Modlin obniży opłaty dla nowych linii
Port lotniczy w Modlinie chce obniżyć stawkę opłaty pasażerskiej dla nowych linii. Miałoby to pomóc przyciągnąć kolejnych przewoźników.
- Skłaniamy się do tego, aby poprawić nasz cennik i obniżyć opłaty lotniskowe dla nowych przewoźników, którzy chcieliby się pojawić na lotnisku - zapowiedział Marek Miesztalski, skarbnik województwa mazowieckiego, w rozmowie z Fly4Free.pl.
Zgodnie z naszymi informacjami, w planach jest obniżenie podstawowej stawki opłaty pasażerskiej, która obecnie wynosi 40 zł. Linia lotnicza płaci tę kwotę za każdego pasażera odlatującego z Modlina. Na Lotnisku Chopina ta sama stawka wynosi 60 zł.
Jednak w Modlinie obowiązuje cennik degresywny, co oznacza, że im więcej pasażerów odprawia linia, tym mniejszą płaci opłatę pasażerską. Dlatego Ryanair płaci nie 40, a zaledwie 6 zł. Jeśli przewiezie ponad 3 mln pasażerów (w tym roku będzie tuż poniżej tej granicy), stawka spadnie do 5 zł. Każda nowa linia, wchodząc do Modlina, płaciłaby 40 zł za pasażera - prawie siedmiokrotnie więcej niż Ryanair.
- Przy obecnym cenniku żadna nowa linia nie wejdzie do Modlina, bo Ryanair, płacący zdecydowanie niższe opłaty, zaoferuje lepsze ceny i zawsze wygra z konkurencją. Ten cennik jest zbudowany całkowicie pod Ryanaira - twierdzi Grzegorz Polaniecki, prezes Enter Air, w rozmowie z Pasazer.com.
Nasi rozmówcy z branży wyjaśniają, że po wejściu dowolnej linii do Modlina, Ryanair byłby w stanie zaoferować dumpingowe ceny dzięki dużym zapasom gotówki oraz znacznie niższym stawkom opłat. W ten sposób mógłby zablokować rozwój konkurencji. Inne linie tylko w teorii mogą skorzystać ze stawek degresywnych - w praktyce nikt nie wygeneruje w Modlinie porównywalnego do Ryanaira ruchu, bo lotnisko po prostu nie ma takiej przepustowości. Terminal nie jest w stanie obsłużyć kolejnych kilku mln pasażerów rocznie, a na płycie postojowej brakuje wolnych miejsc.
- Jeśli Modlin chce pozyskać kolejnych przewoźników, to musi im dać lepsze warunki, niż obecnie ma Ryanair.

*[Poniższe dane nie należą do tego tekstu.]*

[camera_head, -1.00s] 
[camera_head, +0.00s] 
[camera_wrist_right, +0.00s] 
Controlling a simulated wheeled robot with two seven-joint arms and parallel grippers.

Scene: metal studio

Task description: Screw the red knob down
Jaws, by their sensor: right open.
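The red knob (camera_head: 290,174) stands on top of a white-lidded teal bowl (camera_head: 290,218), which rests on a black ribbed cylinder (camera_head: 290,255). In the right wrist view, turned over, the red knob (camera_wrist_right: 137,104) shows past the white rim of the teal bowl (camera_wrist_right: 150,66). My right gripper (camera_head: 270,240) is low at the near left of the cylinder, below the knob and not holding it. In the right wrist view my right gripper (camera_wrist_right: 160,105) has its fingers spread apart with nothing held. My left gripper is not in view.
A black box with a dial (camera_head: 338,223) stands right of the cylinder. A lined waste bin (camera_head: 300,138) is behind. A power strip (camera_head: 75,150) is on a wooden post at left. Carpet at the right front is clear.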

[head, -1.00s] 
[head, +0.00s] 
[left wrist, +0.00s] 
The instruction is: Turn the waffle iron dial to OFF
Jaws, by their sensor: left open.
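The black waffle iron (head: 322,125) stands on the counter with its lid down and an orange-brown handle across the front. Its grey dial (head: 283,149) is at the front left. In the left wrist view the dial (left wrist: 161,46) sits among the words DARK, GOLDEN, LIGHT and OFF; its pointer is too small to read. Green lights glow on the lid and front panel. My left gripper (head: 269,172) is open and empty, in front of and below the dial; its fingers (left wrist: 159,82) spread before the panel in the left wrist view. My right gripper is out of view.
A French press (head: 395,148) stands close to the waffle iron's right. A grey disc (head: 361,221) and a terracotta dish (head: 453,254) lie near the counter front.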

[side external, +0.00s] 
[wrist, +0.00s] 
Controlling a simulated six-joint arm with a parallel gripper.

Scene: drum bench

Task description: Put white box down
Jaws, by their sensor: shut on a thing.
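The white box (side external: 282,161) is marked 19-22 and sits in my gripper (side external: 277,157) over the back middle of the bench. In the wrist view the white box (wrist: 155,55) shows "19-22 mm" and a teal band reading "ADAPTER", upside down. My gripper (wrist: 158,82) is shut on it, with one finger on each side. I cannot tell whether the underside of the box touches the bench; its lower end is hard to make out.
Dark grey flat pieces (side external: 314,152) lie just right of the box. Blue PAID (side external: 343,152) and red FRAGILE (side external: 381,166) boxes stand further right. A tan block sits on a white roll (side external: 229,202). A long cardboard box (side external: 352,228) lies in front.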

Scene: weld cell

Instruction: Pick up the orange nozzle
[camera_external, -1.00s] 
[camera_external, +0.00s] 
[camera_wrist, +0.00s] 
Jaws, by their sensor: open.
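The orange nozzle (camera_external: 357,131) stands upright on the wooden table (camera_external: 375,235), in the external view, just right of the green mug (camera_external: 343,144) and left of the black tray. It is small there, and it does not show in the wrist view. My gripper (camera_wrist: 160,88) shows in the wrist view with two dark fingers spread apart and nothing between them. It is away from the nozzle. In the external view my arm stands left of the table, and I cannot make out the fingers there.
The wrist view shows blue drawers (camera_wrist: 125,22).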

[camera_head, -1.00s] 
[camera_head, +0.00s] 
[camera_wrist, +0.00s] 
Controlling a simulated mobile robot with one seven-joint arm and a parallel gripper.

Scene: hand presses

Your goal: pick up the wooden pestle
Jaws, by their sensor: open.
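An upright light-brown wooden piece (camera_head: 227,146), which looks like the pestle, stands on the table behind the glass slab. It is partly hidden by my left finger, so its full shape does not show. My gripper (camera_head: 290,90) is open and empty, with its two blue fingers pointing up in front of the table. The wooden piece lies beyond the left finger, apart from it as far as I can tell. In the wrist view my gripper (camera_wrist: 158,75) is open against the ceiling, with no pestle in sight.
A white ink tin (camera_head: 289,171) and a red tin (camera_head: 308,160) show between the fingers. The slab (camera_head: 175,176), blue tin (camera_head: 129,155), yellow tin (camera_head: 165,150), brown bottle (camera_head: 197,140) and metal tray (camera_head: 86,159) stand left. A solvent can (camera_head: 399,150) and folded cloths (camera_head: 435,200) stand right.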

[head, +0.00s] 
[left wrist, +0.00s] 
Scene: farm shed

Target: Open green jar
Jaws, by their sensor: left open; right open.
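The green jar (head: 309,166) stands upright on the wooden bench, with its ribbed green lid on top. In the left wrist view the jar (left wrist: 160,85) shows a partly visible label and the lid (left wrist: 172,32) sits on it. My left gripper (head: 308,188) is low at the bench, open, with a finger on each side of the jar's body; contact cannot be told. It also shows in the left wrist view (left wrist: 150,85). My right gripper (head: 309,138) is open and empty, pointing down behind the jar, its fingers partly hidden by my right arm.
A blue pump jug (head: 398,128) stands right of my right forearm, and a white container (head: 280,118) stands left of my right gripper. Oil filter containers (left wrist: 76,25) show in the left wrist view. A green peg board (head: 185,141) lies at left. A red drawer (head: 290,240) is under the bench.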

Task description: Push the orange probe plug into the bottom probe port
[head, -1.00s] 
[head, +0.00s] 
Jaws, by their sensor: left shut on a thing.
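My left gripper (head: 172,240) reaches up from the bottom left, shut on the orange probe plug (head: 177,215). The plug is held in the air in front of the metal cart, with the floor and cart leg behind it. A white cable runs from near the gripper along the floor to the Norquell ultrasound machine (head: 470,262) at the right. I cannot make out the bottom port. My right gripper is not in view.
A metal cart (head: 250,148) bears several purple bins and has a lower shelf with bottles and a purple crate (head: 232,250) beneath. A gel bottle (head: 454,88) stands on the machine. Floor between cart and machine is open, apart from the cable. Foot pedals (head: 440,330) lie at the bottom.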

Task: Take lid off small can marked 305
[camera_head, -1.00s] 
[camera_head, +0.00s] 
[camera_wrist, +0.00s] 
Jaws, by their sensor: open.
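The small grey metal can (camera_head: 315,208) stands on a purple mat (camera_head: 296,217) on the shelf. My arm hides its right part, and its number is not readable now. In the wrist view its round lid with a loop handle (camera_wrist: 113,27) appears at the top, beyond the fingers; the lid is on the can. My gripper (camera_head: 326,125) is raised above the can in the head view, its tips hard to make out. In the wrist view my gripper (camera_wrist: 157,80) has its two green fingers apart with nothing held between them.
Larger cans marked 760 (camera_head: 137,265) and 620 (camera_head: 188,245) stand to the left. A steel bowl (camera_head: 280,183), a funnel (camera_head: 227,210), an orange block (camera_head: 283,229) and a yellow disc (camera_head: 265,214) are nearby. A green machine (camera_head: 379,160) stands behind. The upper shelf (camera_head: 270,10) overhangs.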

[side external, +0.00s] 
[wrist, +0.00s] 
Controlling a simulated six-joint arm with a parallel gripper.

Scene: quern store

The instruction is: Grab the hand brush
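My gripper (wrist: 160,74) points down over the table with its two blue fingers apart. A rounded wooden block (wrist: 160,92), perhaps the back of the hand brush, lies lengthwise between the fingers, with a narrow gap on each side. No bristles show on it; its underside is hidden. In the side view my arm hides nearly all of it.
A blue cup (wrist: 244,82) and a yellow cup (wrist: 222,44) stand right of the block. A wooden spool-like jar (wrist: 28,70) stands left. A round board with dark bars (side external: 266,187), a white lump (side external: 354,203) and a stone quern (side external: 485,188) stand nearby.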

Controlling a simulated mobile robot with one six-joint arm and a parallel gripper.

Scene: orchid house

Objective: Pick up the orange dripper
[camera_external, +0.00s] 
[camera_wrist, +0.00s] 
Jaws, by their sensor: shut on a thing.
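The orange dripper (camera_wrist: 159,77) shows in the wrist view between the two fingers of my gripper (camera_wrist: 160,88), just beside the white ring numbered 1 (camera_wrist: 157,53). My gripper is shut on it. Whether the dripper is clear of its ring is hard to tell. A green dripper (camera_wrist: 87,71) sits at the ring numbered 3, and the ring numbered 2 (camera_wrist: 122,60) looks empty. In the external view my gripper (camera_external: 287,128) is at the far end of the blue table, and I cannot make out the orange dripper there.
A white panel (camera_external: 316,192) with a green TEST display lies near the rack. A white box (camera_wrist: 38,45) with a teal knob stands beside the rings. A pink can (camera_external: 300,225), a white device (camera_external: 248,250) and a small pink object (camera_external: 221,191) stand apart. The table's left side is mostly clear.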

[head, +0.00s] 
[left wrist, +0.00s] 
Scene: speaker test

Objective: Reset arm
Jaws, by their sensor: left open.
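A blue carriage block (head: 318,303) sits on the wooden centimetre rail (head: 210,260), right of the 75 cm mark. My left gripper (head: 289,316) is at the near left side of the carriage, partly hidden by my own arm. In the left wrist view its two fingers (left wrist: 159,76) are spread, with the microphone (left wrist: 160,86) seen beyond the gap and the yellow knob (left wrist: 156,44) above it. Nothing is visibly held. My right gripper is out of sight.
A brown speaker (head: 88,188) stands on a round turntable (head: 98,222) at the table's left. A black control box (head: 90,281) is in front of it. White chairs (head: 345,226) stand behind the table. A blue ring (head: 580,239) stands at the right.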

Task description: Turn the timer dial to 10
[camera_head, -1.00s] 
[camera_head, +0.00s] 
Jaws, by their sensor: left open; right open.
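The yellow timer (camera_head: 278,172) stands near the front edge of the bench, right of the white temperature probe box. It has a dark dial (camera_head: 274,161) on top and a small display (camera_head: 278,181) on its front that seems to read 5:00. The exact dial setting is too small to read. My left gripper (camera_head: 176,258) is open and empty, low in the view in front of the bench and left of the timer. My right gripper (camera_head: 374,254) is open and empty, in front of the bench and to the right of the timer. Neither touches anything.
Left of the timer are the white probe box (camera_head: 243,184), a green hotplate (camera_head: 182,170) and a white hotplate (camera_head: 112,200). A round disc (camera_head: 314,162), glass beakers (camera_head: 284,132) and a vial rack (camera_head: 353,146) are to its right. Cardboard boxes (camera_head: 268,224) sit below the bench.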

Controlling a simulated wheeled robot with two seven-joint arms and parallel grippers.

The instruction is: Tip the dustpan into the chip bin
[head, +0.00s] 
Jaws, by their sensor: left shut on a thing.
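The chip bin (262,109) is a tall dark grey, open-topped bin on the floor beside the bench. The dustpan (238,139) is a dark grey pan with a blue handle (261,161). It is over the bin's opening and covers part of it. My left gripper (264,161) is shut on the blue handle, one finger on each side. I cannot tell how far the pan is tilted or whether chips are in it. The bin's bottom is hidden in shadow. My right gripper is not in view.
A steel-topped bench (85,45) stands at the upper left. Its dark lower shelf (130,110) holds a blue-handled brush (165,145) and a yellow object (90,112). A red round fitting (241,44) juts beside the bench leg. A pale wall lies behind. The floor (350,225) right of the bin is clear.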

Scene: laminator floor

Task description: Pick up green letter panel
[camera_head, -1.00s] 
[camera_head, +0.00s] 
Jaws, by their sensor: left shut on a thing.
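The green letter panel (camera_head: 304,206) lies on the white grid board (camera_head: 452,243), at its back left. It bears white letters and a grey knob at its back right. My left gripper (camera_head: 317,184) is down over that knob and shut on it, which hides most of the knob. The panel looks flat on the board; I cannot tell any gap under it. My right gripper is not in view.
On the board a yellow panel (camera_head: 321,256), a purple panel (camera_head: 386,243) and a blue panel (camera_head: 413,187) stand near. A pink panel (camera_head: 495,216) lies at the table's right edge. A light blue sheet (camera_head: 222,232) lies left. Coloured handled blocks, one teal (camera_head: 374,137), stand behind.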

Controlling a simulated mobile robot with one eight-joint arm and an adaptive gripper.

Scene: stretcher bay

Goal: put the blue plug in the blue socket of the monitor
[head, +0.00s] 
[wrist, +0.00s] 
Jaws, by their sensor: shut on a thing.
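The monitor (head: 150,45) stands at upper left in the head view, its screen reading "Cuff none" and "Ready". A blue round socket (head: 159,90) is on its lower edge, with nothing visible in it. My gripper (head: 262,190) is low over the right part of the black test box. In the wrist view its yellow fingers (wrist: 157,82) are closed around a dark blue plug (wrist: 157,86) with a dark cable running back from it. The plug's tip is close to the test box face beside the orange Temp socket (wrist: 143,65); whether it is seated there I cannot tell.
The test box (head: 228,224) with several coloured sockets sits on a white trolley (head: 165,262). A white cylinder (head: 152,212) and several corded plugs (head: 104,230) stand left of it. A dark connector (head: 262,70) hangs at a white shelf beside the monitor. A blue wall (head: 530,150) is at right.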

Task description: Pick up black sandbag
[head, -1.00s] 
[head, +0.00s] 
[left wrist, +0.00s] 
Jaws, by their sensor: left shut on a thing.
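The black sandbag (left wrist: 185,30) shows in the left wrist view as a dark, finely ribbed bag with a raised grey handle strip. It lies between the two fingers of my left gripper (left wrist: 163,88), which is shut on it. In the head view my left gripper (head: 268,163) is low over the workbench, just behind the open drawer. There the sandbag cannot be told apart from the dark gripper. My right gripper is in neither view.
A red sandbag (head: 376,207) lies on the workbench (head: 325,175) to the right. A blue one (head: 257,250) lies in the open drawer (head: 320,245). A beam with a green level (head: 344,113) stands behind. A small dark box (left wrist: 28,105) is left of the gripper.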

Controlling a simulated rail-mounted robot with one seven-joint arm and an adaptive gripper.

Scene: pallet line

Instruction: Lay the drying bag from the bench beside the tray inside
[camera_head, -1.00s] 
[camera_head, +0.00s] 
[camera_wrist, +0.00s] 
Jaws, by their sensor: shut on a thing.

Lotnisko powinno założyć, że wpływy od Ryanaira pokrywają już koszty spółki, a zatem od kolejnych operatorów nie muszą pobierać takich samych opłat, bo tylko dopełniają lotnisko. Tylko tak Modlin ma szansę na kolejne linie - przekonuje Polaniecki.
Umowa z Ryanairem, gwarantująca mu degresywne stawki opłaty pasażerskiej, została podpisana przez władze lotniska aż na 10 lat i obowiązuje do 2023 r. PPL, zarządca Lotniska Chopina i właściciel ok. jednej trzeciej akcji Modlina, zaproponował jednak rozwiązanie tej umowy - do podjęcia tej decyzji, jak każdej w Modlinie, potrzebna jest jednak jednomyślność akcjonariuszy. Nie wiadomo, czy można zmienić stawkę podstawowej opłaty pasażerskiej bez naruszenia warunków umowy z Ryanairem.